DATASET EXCERPT »

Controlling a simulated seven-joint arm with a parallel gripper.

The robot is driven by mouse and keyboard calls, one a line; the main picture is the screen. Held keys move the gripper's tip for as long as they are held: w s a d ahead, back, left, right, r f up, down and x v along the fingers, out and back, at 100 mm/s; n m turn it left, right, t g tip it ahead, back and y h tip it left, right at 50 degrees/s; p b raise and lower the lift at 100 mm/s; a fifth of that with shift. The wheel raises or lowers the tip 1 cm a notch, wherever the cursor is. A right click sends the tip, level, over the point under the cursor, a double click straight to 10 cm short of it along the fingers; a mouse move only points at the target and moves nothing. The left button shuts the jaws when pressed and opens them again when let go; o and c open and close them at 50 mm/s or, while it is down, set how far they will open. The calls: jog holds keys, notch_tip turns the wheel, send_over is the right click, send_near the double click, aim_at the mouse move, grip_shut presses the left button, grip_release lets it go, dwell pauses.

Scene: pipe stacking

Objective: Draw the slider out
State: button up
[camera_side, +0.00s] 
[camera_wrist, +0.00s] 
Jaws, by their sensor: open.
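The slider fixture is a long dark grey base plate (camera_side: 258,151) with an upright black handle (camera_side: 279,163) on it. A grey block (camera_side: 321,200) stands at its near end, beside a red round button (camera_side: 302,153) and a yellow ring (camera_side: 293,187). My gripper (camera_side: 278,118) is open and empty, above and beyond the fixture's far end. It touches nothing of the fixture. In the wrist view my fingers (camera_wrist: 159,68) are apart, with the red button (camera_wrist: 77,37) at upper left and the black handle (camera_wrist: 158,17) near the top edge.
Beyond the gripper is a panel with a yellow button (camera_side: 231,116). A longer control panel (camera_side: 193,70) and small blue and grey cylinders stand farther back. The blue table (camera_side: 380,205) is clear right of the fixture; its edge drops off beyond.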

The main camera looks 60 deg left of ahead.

REQUEST »
Please repeat the listing above in full and exactly.

REPLY »
Controlling a simulated seven-joint arm with a parallel gripper.

The robot is driven by mouse and keyboard calls, one a line; the main picture is the screen. Held keys move the gripper's tip for as long as they are held: w s a d ahead, back, left, right, r f up, down and x v along the fingers, out and back, at 100 mm/s; n m turn it left, right, t g tip it ahead, back and y h tip it left, right at 50 degrees/s; p b raise and lower the lift at 100 mm/s; a fifth of that with shift. The wheel raises or lowers the tip 1 cm a notch, wherever the cursor is. A right click sends the tip, level, over the point under the cursor, a double click straight to 10 cm short of it along the fingers; a mouse move only points at the target and moves nothing. The left button shuts the jaws when pressed and opens them again when let go; o and c open and close them at 50 mm/s or, while it is down, set how far they will open. The calls: jog holds keys, notch_tip turns the wheel, send_over is the right click, send_near the double click, aim_at the mouse move, grip_shut presses the left button, grip_release lets it go, dwell pauses.

Scene: pipe stacking

Objective: Draw the slider out
State: button up
[camera_side, +0.00s] 
[camera_wrist, +0.00s] 
Jaws, by their sensor: open.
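The slider fixture is a long dark grey base plate (camera_side: 258,151) with an upright black handle (camera_side: 279,163) on it. A grey block (camera_side: 321,200) stands at its near end, beside a red round button (camera_side: 302,153) and a yellow ring (camera_side: 293,187). My gripper (camera_side: 278,118) is open and empty, above and beyond the fixture's far end. It touches nothing of the fixture. In the wrist view my fingers (camera_wrist: 159,68) are apart, with the red button (camera_wrist: 77,37) at upper left and the black handle (camera_wrist: 158,17) near the top edge.
Beyond the gripper is a panel with a yellow button (camera_side: 231,116). A longer control panel (camera_side: 193,70) and small blue and grey cylinders stand farther back. The blue table (camera_side: 380,205) is clear right of the fixture; its edge drops off beyond.

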The main camera looks 60 deg left of ahead.

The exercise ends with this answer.